↓↓↓

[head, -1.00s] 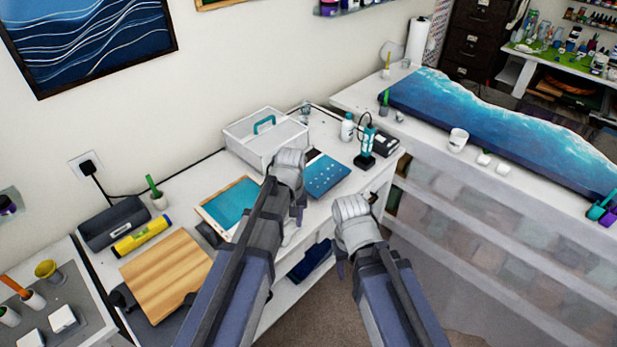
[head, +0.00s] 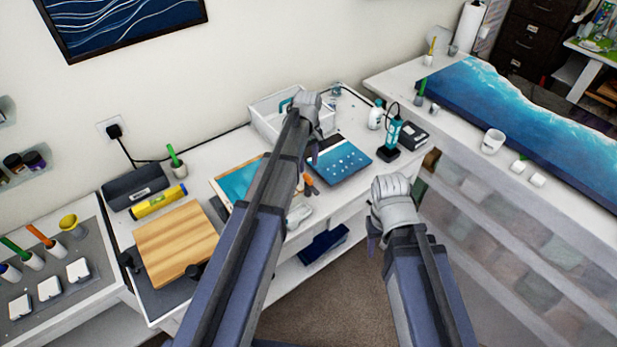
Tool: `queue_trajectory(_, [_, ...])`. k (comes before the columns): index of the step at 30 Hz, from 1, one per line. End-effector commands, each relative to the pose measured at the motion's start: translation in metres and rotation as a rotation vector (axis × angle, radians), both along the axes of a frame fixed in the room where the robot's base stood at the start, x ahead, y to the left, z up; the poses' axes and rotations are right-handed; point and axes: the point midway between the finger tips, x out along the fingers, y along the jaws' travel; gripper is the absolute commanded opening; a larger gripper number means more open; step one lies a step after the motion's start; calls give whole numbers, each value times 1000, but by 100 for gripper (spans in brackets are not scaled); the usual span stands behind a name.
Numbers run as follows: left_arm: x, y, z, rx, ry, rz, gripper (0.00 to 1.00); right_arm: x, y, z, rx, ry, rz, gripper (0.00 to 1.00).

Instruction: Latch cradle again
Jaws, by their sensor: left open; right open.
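A wooden board (head: 176,243) lies on a dark grey base with black knobs (head: 193,271) at its edges, on the white bench at the left. I cannot tell for sure whether this is the cradle, and no latch is clear. My left gripper (head: 308,105) is open, over the bench's back part near a white box; its fingertips are mostly hidden. My right gripper (head: 391,198) is open and empty in front of the bench's right end, over the floor. Both grippers are well away from the wooden board.
On the bench are a white box (head: 262,123), a blue panel (head: 342,161), a teal lamp-like tool (head: 391,133), a white bottle (head: 376,116) and a yellow level (head: 158,202). A blue resin slab (head: 530,133) lies on the right counter.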

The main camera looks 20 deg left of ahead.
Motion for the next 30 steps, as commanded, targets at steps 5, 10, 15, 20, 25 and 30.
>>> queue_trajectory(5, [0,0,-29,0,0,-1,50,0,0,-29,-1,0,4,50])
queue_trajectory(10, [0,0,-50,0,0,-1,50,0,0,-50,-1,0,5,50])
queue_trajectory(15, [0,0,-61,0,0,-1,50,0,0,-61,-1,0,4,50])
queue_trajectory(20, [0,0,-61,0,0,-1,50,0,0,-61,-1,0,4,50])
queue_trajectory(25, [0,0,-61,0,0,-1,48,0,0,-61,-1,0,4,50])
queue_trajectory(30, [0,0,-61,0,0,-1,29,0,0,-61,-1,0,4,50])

↑↑↑

## Task
Extract every line from the one containing "The main camera looks 20 deg left of ahead." through the last line of the data, inclusive, exactly as written.

## Correct output
The main camera looks 20 deg left of ahead.
Motion for the next 30 steps, as commanded, targets at steps 5, 10, 15, 20, 25 and 30.
>>> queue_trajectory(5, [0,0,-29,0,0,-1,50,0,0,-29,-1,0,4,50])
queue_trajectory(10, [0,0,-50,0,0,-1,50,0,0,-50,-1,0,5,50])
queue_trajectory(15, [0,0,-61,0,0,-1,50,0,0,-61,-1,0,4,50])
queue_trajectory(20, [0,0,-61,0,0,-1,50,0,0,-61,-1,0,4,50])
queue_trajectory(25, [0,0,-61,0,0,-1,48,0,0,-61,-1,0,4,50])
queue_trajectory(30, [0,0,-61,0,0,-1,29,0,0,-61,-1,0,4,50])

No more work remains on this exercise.